Tuesday, April 1, 2008

Kaya 12 – “Read This When…”

TIME to challenge ourselves once again. This TIME we will brush up on our letter-writing skills. Yes, the “To whom it may concern” kind. But instead of sending it, we will keep the letter in our scrapbooks, until the TIME comes for the recipient/s to open it.

We will travel forward in TIME (now you know why that word was in all-caps four times now…ooopppsss…five). Humor me. It’s April Fool’s Day.

I want you to write a letter to a loved one or loved ones (maybe your child, your spouse, your significant other, your sister, anyone you would like to say something to) to be read sometime in the future and incorporate it into a scrapbook page. We’ve all heard about time capsules. We are literally turning your layout into one.

Now you have to set a date as to when the recipient should open your letter. It could be a specific date (for example, on their 18th birthday), it could be an event (when they get married), or it could be an experience (the first time they have their heart broken). Until then, your letter should remain safely hidden in your scrapbook page.

Letter-writing in scrapbooking is hardly a novel idea. I got the inspiration for the subject from Real Simple magazine. They had an issue when eight writers were asked to share letters they’ve written to their children to be read ay various milestones.
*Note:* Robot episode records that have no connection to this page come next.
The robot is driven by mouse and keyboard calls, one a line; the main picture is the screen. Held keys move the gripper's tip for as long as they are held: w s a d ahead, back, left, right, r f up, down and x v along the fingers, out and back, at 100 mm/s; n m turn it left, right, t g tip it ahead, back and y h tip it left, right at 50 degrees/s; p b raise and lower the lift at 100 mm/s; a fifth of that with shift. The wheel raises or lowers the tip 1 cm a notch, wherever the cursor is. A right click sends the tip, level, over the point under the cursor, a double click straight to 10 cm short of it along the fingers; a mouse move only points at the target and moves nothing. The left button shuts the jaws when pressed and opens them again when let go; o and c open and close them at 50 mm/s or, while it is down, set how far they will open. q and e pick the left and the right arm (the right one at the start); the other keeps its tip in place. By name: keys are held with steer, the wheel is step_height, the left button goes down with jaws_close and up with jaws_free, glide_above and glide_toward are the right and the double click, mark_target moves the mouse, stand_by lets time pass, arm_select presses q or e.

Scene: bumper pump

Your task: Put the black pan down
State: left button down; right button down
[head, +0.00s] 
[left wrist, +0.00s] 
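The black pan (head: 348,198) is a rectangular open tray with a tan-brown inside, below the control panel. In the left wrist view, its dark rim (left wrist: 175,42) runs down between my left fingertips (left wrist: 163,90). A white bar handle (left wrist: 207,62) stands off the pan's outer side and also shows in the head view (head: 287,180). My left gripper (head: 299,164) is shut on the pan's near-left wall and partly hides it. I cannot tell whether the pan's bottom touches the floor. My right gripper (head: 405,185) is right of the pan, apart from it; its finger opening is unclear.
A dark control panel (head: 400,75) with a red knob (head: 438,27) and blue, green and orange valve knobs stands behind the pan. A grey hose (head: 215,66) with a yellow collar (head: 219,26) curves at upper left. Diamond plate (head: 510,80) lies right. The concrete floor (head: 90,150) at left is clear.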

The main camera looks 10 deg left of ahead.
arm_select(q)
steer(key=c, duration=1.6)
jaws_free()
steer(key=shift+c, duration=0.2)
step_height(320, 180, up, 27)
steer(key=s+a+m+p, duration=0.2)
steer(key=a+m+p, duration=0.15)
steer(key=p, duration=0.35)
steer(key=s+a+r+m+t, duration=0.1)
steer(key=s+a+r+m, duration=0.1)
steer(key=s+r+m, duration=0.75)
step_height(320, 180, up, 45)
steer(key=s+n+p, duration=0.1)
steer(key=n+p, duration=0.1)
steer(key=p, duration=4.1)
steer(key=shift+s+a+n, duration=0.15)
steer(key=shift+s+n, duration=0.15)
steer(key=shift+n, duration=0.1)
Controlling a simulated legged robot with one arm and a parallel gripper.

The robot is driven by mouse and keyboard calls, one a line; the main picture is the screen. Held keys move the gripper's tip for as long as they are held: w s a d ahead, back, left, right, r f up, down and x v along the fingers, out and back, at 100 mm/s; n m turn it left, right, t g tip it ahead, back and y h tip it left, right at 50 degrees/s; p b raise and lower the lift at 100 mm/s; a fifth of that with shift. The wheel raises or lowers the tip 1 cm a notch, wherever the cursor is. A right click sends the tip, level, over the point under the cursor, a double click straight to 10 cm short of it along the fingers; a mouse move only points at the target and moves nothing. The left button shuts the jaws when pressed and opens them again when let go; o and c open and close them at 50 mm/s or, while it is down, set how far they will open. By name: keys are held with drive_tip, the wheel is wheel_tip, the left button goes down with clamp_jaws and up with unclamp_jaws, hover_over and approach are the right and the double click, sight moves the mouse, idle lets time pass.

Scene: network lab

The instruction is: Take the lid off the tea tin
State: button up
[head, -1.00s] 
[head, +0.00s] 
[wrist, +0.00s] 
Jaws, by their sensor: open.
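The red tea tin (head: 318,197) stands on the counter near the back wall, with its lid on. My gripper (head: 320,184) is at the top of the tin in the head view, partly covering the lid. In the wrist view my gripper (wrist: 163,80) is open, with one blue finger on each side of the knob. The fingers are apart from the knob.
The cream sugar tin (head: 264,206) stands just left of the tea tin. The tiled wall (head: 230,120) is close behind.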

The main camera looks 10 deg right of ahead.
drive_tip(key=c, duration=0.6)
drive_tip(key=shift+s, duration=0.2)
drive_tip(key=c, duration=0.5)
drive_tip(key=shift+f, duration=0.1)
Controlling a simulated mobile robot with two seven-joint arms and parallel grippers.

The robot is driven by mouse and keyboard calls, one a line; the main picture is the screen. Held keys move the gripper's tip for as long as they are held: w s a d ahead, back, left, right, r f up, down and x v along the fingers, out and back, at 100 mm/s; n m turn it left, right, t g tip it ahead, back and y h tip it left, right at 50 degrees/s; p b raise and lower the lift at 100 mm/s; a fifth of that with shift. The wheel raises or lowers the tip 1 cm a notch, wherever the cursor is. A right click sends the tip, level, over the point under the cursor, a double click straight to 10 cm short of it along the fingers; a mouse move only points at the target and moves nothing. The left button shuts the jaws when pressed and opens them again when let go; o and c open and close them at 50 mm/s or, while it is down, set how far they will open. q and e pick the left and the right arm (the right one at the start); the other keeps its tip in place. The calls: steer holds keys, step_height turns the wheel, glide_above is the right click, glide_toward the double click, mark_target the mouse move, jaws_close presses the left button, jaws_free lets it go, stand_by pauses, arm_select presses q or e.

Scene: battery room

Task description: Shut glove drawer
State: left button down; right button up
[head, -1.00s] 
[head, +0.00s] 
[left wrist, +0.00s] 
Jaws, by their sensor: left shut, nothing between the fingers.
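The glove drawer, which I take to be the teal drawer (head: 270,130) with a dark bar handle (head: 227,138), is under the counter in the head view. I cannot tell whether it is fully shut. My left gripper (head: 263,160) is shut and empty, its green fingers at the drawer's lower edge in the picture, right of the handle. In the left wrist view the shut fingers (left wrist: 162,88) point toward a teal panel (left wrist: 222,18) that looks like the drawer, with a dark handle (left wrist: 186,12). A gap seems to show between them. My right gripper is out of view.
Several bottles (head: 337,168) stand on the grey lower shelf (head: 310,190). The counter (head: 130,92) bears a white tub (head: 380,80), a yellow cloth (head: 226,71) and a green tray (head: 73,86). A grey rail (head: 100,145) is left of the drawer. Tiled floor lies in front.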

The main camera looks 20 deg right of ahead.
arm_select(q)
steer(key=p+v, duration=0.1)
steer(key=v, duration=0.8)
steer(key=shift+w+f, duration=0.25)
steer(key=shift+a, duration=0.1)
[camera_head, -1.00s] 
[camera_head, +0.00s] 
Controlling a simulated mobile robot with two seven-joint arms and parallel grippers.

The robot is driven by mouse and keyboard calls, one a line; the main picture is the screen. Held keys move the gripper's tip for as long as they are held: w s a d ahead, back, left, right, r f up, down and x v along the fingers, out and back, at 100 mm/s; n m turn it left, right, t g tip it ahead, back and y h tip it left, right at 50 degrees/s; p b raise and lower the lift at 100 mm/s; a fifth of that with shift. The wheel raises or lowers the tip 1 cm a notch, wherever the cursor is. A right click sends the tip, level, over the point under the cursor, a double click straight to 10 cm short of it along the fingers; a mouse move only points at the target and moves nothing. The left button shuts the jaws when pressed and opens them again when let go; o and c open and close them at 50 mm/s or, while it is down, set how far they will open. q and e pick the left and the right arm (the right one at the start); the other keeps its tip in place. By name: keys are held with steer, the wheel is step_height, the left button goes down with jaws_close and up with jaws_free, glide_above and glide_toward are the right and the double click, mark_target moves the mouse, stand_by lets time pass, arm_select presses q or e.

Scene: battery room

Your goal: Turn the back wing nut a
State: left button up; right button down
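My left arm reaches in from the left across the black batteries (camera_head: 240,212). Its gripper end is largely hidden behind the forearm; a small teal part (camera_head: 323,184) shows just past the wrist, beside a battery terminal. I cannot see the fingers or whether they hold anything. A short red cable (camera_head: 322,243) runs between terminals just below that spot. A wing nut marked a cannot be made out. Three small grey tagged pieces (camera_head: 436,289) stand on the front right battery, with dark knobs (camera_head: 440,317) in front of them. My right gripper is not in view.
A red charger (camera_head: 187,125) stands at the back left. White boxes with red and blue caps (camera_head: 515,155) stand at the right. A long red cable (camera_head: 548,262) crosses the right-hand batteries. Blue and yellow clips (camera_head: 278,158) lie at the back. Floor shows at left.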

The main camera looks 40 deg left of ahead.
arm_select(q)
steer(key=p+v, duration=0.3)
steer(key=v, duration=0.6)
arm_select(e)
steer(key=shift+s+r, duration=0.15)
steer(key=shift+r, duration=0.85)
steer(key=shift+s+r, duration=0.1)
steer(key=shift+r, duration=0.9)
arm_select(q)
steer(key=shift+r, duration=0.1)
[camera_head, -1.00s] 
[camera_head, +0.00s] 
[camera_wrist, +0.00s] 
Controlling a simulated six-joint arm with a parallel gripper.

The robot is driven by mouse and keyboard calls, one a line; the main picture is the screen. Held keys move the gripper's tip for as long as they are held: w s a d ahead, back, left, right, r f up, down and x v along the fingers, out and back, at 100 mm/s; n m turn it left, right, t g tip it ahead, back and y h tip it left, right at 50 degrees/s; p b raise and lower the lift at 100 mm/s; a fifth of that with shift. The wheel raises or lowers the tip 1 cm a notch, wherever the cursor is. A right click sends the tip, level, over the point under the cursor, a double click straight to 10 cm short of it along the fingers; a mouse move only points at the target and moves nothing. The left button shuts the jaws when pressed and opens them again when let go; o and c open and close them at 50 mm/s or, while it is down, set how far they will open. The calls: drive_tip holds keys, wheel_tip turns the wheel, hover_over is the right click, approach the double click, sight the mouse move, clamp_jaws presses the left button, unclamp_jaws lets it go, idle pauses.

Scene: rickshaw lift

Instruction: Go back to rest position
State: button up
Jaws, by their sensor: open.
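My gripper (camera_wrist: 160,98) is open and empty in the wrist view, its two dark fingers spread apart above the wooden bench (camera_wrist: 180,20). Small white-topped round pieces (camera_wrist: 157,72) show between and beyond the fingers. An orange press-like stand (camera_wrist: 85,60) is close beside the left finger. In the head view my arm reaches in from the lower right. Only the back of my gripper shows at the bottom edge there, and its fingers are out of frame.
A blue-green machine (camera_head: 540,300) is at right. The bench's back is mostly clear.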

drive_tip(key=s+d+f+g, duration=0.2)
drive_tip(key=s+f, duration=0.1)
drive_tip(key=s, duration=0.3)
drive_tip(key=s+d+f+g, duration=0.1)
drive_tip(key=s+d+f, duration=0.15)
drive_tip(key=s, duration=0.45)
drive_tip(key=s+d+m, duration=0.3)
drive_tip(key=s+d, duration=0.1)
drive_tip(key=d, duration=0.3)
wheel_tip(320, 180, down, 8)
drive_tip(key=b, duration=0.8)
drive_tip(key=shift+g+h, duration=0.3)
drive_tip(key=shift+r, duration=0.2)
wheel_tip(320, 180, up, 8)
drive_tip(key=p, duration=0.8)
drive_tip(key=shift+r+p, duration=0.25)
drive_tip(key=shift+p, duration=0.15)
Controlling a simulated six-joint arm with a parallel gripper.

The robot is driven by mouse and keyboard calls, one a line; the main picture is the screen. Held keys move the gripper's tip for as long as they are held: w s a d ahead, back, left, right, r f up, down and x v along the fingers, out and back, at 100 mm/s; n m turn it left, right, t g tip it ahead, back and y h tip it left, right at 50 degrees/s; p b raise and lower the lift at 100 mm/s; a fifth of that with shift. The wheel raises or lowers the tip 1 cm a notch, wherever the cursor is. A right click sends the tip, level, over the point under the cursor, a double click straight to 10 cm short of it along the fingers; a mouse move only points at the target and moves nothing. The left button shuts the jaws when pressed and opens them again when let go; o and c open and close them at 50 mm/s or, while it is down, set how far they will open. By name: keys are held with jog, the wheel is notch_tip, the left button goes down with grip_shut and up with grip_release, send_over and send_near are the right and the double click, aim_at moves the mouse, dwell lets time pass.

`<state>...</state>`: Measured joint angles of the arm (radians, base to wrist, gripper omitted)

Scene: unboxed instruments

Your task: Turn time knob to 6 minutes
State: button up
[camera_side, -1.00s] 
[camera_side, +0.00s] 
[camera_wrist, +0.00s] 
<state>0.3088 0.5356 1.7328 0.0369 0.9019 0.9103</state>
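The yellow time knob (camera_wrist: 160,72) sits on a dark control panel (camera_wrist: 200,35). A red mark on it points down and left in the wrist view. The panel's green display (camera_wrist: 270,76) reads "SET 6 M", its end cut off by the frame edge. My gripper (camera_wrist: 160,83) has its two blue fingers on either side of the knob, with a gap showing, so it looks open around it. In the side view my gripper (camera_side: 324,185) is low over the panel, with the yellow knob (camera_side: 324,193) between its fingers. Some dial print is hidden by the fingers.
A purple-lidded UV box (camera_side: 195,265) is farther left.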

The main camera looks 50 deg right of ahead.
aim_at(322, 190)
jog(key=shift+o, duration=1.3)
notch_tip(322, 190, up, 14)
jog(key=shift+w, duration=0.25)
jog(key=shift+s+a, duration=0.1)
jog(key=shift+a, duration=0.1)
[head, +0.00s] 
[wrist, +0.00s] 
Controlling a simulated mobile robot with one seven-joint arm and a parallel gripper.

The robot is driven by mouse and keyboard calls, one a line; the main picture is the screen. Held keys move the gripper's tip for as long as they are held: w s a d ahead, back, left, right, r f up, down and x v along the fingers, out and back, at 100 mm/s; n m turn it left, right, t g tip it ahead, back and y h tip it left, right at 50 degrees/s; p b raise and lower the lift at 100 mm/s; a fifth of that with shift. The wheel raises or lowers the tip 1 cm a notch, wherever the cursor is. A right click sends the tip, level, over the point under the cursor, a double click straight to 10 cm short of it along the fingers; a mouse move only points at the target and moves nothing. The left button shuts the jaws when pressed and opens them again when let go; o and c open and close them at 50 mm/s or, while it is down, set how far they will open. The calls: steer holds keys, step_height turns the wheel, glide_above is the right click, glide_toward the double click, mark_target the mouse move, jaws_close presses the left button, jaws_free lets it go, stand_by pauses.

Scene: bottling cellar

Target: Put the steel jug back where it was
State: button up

Some examples (from the magazine) to make you want to pick up that pen:

***To Lydia, age two, to be read the first time I disappoint you.
***To Sloane, age one, to be read on your wedding day.
***To Leta, age three, to be read when you realize that I do not know everything or, more specifically, on the first day of your college philosophy class.
***To Alex, age 11, to be read when you first dent the car.
***To Thomas, age 18 months, to be read when your own baby still isn’t sleeping through the night.
***To Finneus, age three, to be read the first time your heart is broken.
***To Cliff, age seven, to be read on your first day at work.
***To Siobhan, age two, to be read when you reach six feet tall in the sixth grade.

Inspired yet? Here are some tips to help you get started.

Imagine yourself and your recipient in the future. What would you say to him/her as s/he crosses another milestone? Would you want to prepare him/her for eventualities like their own child crying through the night? Would you tell him or her that heartbreak can be a good thing? Would you give advice? Share the lessons life has taught you?

Talk a little about the now. Let your recipient remember the younger versions of you and her/himself. Can you connect the present to something you might want to say in the future?

Talk about your relationship. If you had this one chance to write a letter, what would you say? It could be humorous, instructive, bittersweet, a tear jerker. You decide. It’s your letter.

Most of all, have fun. Enjoy the process.

Here are the minimum guidelines for this challenge:

1) Your LO title should follow this format: “To Recipient, aged (current age of recipient), to be opened on (specific date, event, occasion or experience).

2) You can include as many photos of as many people or objects that support your letter, but the FOCAL PHOTO must be a current photo of you and the recipient. This will help the recipient visualize you and your relationship as you are writing the letter when s/he opens it in the future.

3) Your letter must be handwritten (to make it very personal) and well-hidden. Otherwise, your recipient might inadvertently read it before the time has come.

4) You must use buttons in your layout. (Why? Because I used some in mine, that’s why.) But seriously, I think buttons add a homey touch and they’re readily available.

5) Your layout may be 12x12, 8 ½ x 11, and unfortunately (sorry, digital scrappers) must be traditional because of the hidden journaling component. It will also be nice for your recipient to have something s/he can feel and touch as s/he reads.

6) Deadline for this challenge is April 29, 2008, Tuesday, 11:59 PM.